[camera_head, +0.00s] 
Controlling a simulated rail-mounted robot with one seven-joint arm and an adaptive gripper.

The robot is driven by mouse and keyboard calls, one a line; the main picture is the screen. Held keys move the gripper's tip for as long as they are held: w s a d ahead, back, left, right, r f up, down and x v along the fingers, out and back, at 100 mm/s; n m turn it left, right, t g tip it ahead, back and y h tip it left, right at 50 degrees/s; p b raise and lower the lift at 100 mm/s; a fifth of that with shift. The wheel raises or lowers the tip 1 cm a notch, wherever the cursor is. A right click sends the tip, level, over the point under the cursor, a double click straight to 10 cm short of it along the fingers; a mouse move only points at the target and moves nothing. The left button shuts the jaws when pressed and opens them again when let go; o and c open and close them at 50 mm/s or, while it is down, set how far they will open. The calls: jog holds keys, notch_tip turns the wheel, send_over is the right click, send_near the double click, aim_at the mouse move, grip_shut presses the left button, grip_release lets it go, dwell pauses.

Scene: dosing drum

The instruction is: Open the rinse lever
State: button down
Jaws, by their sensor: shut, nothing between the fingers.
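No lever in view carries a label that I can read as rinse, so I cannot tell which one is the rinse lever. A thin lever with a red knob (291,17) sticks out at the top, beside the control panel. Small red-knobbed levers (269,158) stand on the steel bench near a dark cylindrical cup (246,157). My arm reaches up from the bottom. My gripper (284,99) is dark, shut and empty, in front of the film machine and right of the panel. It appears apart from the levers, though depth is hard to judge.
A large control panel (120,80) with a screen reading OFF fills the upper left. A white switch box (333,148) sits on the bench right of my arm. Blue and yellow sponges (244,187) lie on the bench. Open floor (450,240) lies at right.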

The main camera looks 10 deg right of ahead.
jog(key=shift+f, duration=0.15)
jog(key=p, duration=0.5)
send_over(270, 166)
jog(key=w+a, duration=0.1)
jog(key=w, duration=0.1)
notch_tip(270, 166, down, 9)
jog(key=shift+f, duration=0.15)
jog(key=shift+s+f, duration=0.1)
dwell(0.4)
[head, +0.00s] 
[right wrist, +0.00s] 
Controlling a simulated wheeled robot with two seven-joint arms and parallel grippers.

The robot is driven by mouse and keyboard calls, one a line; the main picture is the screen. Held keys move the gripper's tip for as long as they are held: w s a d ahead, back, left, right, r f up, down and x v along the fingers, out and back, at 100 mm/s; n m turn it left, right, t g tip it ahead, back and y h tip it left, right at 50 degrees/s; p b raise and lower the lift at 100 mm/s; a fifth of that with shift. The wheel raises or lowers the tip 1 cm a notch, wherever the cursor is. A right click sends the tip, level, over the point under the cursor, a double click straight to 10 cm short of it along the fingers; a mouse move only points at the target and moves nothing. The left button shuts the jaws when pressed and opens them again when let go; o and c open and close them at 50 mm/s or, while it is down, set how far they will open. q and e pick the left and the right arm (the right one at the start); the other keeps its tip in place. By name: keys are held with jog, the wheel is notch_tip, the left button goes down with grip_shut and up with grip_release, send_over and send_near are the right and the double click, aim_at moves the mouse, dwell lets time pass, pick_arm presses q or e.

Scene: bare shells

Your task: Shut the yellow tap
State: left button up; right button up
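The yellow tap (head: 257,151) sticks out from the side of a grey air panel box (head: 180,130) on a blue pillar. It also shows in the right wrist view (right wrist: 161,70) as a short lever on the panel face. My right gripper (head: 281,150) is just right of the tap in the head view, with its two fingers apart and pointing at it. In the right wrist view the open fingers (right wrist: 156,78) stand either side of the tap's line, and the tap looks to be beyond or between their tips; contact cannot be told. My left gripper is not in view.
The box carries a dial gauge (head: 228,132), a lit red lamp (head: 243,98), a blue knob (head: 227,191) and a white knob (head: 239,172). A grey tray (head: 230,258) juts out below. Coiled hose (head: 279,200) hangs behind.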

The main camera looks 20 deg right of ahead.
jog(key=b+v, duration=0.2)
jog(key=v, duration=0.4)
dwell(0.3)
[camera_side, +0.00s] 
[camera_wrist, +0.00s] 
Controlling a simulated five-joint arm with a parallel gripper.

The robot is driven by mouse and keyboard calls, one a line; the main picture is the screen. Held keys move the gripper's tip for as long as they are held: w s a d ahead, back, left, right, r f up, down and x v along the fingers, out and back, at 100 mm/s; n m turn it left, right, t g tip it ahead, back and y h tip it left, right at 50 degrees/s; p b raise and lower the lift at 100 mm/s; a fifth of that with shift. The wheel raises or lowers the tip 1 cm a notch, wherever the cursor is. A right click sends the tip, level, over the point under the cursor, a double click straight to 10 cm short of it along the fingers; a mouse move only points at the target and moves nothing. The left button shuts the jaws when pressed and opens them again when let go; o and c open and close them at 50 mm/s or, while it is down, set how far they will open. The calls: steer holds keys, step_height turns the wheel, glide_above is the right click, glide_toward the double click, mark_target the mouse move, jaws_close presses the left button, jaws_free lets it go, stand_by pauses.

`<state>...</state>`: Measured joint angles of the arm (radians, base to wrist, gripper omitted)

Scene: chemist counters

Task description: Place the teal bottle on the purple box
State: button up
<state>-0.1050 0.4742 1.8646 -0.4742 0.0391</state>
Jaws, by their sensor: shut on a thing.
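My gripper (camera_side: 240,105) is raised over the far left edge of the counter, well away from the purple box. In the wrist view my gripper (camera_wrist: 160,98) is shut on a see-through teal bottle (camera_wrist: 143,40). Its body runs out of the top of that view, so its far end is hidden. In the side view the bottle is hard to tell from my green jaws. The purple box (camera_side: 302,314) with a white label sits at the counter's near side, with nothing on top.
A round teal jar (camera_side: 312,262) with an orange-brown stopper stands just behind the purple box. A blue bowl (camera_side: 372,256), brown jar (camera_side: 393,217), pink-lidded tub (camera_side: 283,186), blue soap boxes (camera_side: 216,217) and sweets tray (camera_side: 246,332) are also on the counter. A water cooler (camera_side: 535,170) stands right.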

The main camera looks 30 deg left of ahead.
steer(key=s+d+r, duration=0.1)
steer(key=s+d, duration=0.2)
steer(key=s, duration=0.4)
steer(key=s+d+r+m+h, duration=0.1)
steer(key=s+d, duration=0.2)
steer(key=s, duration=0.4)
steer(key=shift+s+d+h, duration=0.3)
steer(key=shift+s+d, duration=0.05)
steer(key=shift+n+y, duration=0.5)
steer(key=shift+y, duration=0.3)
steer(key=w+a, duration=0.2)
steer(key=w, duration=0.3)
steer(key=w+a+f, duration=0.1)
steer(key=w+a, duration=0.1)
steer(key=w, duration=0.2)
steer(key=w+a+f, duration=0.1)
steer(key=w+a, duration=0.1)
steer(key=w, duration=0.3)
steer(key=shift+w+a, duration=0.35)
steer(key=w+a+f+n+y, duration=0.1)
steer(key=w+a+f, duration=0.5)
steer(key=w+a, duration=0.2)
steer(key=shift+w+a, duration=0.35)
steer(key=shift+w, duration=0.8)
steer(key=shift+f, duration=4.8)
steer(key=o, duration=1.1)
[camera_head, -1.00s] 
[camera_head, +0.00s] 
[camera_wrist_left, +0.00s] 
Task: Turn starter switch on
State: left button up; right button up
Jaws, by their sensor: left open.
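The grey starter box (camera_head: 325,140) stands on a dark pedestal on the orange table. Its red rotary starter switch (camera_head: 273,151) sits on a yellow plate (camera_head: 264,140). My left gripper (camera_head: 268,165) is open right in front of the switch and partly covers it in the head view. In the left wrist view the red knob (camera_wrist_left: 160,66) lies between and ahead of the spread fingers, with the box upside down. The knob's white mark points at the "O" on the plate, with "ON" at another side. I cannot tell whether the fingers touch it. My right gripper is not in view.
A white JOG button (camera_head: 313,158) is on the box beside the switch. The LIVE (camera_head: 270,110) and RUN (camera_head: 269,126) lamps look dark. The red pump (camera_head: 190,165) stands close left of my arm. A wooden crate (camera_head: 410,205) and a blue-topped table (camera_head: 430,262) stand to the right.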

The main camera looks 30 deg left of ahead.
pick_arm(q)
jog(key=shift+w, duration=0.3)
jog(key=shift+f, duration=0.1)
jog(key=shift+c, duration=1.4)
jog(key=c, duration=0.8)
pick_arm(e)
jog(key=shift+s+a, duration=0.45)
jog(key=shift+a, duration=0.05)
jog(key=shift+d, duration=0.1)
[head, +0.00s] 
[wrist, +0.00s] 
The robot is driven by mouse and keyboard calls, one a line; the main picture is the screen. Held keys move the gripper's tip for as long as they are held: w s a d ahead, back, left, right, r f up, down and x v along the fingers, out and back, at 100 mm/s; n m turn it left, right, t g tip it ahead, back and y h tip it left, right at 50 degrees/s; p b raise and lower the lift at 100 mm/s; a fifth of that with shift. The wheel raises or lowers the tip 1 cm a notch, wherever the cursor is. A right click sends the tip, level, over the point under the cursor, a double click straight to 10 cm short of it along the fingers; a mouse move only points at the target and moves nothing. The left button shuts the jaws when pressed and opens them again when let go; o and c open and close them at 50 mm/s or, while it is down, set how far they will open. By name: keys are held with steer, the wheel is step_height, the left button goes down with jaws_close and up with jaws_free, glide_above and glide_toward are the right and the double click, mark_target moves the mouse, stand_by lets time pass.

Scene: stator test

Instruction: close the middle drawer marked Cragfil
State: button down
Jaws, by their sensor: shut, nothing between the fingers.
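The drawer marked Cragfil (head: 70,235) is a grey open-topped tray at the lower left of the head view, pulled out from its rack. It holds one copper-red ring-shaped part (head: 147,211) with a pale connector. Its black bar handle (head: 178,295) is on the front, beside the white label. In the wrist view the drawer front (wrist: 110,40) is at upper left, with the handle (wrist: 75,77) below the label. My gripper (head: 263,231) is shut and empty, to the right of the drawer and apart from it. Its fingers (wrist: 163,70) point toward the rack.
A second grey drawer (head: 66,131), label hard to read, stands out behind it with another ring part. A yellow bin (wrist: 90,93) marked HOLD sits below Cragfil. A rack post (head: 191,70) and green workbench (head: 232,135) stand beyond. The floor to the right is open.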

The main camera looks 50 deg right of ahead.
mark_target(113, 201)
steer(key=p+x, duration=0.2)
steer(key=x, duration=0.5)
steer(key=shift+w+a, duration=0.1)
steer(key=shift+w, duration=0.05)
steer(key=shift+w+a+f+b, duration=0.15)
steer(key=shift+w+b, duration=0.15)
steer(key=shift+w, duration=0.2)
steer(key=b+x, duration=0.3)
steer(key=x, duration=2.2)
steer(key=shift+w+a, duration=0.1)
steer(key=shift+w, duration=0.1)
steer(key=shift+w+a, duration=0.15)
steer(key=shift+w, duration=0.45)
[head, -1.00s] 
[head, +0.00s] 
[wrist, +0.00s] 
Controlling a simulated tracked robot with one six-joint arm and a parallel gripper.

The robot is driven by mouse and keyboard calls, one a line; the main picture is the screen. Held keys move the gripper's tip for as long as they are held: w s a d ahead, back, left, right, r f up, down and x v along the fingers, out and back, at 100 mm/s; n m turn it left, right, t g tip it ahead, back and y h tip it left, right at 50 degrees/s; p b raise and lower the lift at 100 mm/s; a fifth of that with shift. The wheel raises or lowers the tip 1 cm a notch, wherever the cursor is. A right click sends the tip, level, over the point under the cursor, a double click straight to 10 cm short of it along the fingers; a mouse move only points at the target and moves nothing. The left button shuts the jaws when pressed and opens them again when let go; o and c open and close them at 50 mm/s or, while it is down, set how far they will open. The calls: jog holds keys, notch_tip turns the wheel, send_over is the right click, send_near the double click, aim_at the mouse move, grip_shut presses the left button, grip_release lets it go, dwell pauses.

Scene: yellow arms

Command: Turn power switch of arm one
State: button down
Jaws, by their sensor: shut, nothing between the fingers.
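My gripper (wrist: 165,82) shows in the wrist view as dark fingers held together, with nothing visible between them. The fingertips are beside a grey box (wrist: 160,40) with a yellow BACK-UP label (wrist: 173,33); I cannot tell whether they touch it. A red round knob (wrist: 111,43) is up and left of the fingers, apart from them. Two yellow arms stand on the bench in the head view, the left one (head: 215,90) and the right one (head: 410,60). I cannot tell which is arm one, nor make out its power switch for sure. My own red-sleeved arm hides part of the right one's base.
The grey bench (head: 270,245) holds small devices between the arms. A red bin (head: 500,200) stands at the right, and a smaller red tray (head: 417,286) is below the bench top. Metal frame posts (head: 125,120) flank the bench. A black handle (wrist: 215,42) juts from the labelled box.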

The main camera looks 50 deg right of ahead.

* _REQUIRED WORK_
Look through the data above. Each line containing the word "parallel" needs to be copied.

* _FINAL RESULT_
Controlling a simulated wheeled robot with two seven-joint arms and parallel grippers.
Controlling a simulated five-joint arm with a parallel gripper.
Controlling a simulated tracked robot with one six-joint arm and a parallel gripper.

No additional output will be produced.